PRENSA

Horrorosa condena en Irán

Estremece que una mujer de 43 años, con dos hijos, pueda ser enterrada hasta el cuello y apedreada hasta la muerte por haber mantenido una «relación ilícita». Esa vaga definición, prevista en el Código Penal de Irán, vigente desde la revolución de 1979, refleja un vínculo fuera del matrimonio. Les cabe, en particular, a las mujeres.
Es la causa por la cual Sakineh Mohammadi Ashtiani recibió un castigo cruel y excesivo: 99 latigazos. Está en prisión desde 2006. En el juicio contra el presunto asesino de su marido, el tribunal concluyó que había estado con su supuesto amante en vida del difunto. La obligó a autoinculparse para sentenciarla otra vez.
Es imperioso que, en horas tan aciagas para una mujer que está sola frente a un régimen teocrático que convalida esta atroz interpretación del Corán, no vacile la comunidad internacional en condenarlo con sanciones que no sólo reflejen el rechazo de las Naciones Unidas al programa nuclear de Mahmoud Ahmadinejad.
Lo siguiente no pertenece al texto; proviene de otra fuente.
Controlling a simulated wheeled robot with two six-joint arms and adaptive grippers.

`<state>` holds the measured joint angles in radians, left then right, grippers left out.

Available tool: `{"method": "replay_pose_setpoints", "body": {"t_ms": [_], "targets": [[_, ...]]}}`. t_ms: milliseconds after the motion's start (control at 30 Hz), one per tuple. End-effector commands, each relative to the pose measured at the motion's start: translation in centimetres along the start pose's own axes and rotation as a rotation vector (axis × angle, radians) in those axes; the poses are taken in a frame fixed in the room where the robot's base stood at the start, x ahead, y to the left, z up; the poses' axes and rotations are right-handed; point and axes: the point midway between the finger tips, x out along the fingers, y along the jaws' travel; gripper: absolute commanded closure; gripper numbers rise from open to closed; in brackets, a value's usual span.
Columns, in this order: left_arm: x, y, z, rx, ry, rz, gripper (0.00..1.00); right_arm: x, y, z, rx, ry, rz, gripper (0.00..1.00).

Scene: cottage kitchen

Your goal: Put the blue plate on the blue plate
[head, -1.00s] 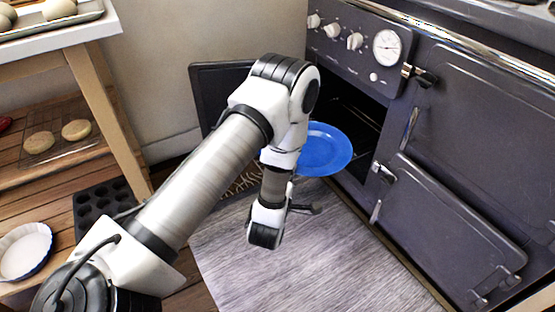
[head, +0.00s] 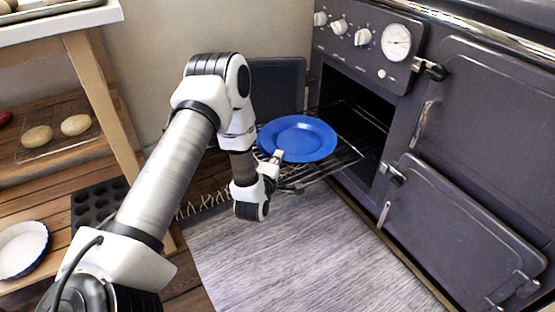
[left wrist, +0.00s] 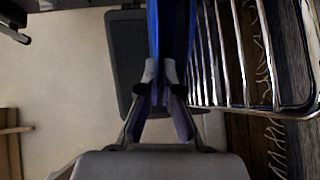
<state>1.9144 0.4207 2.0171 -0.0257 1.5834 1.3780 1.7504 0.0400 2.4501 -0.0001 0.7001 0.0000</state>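A blue plate (head: 297,138) lies roughly level over a wire oven rack that sticks out of the open oven. My left gripper (head: 275,158) is at the plate's near-left rim. In the left wrist view the plate (left wrist: 171,30) shows nearly edge-on, and the left gripper's fingers (left wrist: 160,72) close on its rim from both sides. I cannot tell whether the plate touches the rack or anything under it. I make out only one blue plate; a second one does not show. My right gripper is not in view.
The oven rack (head: 345,158) also fills the right of the left wrist view (left wrist: 236,60). The dark oven door (head: 277,85) stands open behind the plate. The stove front (head: 460,150) is at right, wooden shelves (head: 60,190) at left. A grey mat (head: 290,250) covers the floor.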

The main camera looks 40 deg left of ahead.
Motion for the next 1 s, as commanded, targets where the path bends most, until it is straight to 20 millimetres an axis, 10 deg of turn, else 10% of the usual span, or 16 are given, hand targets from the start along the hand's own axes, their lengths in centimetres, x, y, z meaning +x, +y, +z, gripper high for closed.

En ese complejo ajedrez, vidas como las de Ashtiani y otras siete mujeres y tres hombres pueden perderse como consecuencia de una represión estatal que debería ser ventilada y condenada con el rigor de aquello que nadie en su sano juicio debería permitir que se repita.
El mismo gobierno de Ahmadinejad debería ser objeto de un pormenorizado escrutinio desde el momento en que resultaron apaleados aquellos que denunciaron fraude. Su amañada reelección, bendecida por los ayatollahs, se vio apuntada por la promesa de reinstaurar medidas que se creían superadas, como la pena de muerte.
Por abolirla han luchado a brazo partido organizaciones cívicas de Irán que aspiran a tener una democracia plena en lugar de un régimen de fuerza, con aparentes poderes divinos, que no deja piedra sobre piedra cada vez que, en sus redadas represivas, acude a los servicios del Consejo de Guardianes.
Por la vida de Ashtiani claman más de 128.000 personas, entre las cuales están desde el ex presidente brasileño Fernando Henrique Cardoso y el escritor Salman Rushdie hasta el alcalde de Nueva York, Michael Bloomberg, y la ex candidata presidencial colombiana Ingrid Betancourt, rehén de las FARC durante más de seis años, en una página de Internet creada para ese fin: freesakineh.org .
Es necesario que muchos más sumen su firma (el nombre y la dirección de correo electrónico, en realidad) a una causa tan noble como salvarle la vida a una mujer. De ser ejecutada, Ashtiani morirá lapidada, sin contemplaciones, frente a un pueblo que no puede hacer mucho más que denunciar estas atrocidades ante organizaciones de defensa de los derechos humanos como Amnistía Internacional y Human Rights Watch.
En 58 países existe la pena de muerte. Este tipo de ejecución, propio de tiempos pretéritos, no sólo se aplica en Irán, sino también en Nigeria, Somalia e Indonesia.
Tiene un fin nefasto: prolongar el dolor. Si el pobre diablo logra escapar a la pedrada masiva, se le perdona la vida. Es tan difícil que eso ocurra como hacerles entender a los verdugos que el adulterio, cuyo castigo de esta forma inhumana fue censurado por Jesús con aquello de «quien esté libre de pecado que tire la primera piedra», no es un asunto del Corán, sino de las interpretaciones extremas de la sharia (ley islámica).
Esa ley prevé latigazos para los casados, separados, divorciados y hasta viudos que tengan relaciones extramatrimoniales, así como para los homosexuales y quienes consumen alcohol. También castiga el robo con la amputación de las manos, entre otras atrocidades.
Es un símbolo, desde 2001, la condena a muerte de la nigeriana Amina Lawal por haber quedado embarazada fuera del matrimonio. El repudio internacional, con más de 9,5 millones de firmas, permitió que fuera absuelta tres años después. Es de desear que lo mismo ocurra con Ashtiani y los otros condenados en Irán.